Outro levantamento, realizado pela consultoria ICTS Protiviti, identificou que um aumento substancial do monitoramento realizado por empresas em seus fornecedores e prestadores de serviços para garantir boas práticas. Em 2015, foram listadas 2.476 diligências. Em 2019, 9.079 – um aumento de 267%. O período avaliado coincide com a atuação da Lava Jato.
Mais liberdade econômica significa menos corrupção
A Lava Jato deu um impulso para melhorar o ambiente de negócios no país. Mas, por outro lado, a melhoria do ambiente de negócios também pode contribuir para reduzir a corrupção no país.
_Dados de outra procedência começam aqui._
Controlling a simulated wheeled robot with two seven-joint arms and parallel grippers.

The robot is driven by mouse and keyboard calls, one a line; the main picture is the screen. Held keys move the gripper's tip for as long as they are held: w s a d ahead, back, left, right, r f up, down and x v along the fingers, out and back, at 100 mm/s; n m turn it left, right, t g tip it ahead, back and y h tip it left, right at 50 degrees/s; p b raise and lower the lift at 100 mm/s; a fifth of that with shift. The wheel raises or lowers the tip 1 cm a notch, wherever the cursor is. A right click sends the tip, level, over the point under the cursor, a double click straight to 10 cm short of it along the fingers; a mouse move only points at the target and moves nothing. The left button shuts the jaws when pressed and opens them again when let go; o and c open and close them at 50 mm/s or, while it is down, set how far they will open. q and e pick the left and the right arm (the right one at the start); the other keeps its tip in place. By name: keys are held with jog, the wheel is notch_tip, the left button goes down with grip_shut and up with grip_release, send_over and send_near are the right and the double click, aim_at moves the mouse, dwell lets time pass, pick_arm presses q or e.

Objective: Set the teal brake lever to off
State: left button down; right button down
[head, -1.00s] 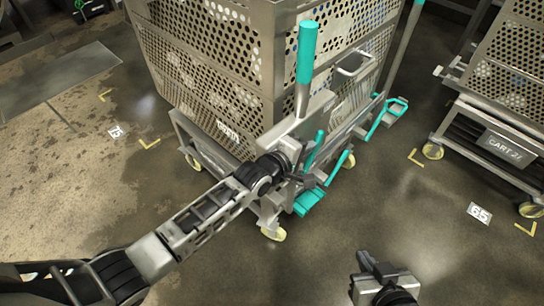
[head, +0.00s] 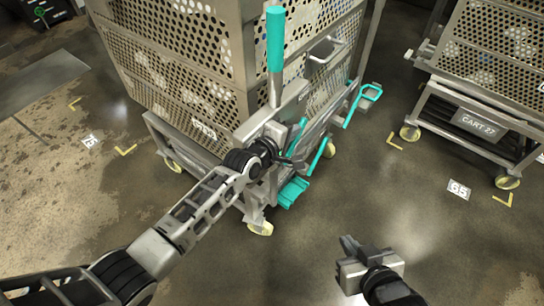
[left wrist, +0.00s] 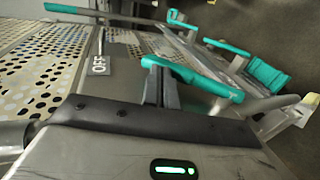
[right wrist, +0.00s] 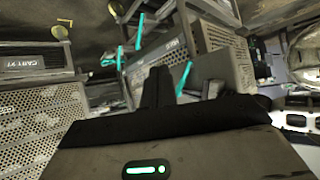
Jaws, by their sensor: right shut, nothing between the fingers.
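A teal-gripped lever (left wrist: 195,77) is on the steel bracket of the near cart, by an OFF label (left wrist: 98,65) in the left wrist view. In the head view, its teal bar (head: 297,136) rises beside my left gripper (head: 286,158). My left gripper's dark fingers (left wrist: 162,82) are close together, with their tips at the lever's near end. Whether they clasp it or only touch it is hidden. My right gripper (head: 347,245) is shut and empty, low over the floor, away from the cart. Its closed fingers also show in the right wrist view (right wrist: 157,85).
A tall teal handle (head: 275,40) stands on the same cart (head: 205,95), close above my left gripper. A teal pedal (head: 292,191) and teal side bars (head: 318,158) sit lower. Another cart (head: 475,122) stands at right. The floor between is clear.

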A burocracia e as amarras desnecessárias determinadas pelo Estado às empresas criam dificuldades para que agentes governamentais possam vender facilidades.
“A fim de reduzir os níveis de corrupção, é fundamental aumentar os níveis de liberdade econômica”, diz Leonardo Köppe Malański, doutorando em Administração na Pontifícia Universidade Católica do Paraná (PUCPR) e coautor de uma pesquisa que identifica relações significativas entre crescimento econômico, corrupção e liberdade econômica.
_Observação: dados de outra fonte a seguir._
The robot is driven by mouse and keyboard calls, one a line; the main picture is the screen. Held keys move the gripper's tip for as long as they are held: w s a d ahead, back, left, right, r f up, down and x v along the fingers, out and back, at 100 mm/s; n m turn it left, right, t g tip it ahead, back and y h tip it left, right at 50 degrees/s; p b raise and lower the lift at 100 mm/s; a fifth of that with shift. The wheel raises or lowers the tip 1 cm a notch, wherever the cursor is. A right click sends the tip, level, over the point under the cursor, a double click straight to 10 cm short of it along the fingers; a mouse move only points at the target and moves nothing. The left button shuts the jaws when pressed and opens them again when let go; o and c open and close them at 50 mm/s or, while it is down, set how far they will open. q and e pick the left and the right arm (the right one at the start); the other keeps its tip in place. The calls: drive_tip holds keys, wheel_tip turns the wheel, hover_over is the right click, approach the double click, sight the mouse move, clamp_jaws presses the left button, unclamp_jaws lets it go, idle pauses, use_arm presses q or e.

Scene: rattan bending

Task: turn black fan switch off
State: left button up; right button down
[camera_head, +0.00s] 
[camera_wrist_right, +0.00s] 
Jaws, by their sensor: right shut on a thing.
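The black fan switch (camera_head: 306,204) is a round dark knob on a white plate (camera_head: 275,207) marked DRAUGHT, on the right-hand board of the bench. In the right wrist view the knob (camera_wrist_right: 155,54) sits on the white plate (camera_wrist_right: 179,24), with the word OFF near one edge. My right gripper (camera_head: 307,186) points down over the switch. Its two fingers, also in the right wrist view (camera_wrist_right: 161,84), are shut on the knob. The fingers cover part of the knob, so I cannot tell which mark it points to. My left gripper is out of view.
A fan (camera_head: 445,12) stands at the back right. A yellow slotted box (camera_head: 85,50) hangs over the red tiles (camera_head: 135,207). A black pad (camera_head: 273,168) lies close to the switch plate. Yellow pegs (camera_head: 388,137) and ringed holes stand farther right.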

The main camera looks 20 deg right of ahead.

Com base em indicadores de países emergentes do Pacífico Asiático e da América Latina, referentes ao período de 2000 a 2017, o estudo indica que a liberdade econômica é moderadora da relação entre corrupção e crescimento econômico. “Em ambos os continentes, quando maior a liberdade econômica, na média, maior o crescimento do Produto Interno Bruto (PIB) per capita”, diz a pesquisa.
“A corrupção mina os esforços de crescimento econômico quando os custos para fazer negócios aumentam em decorrência do preço das propinas, do custo de gerenciar negociações e do risco de haver brechas nos acordos ou na detecção de irregularidades”, afirma a pesquisa.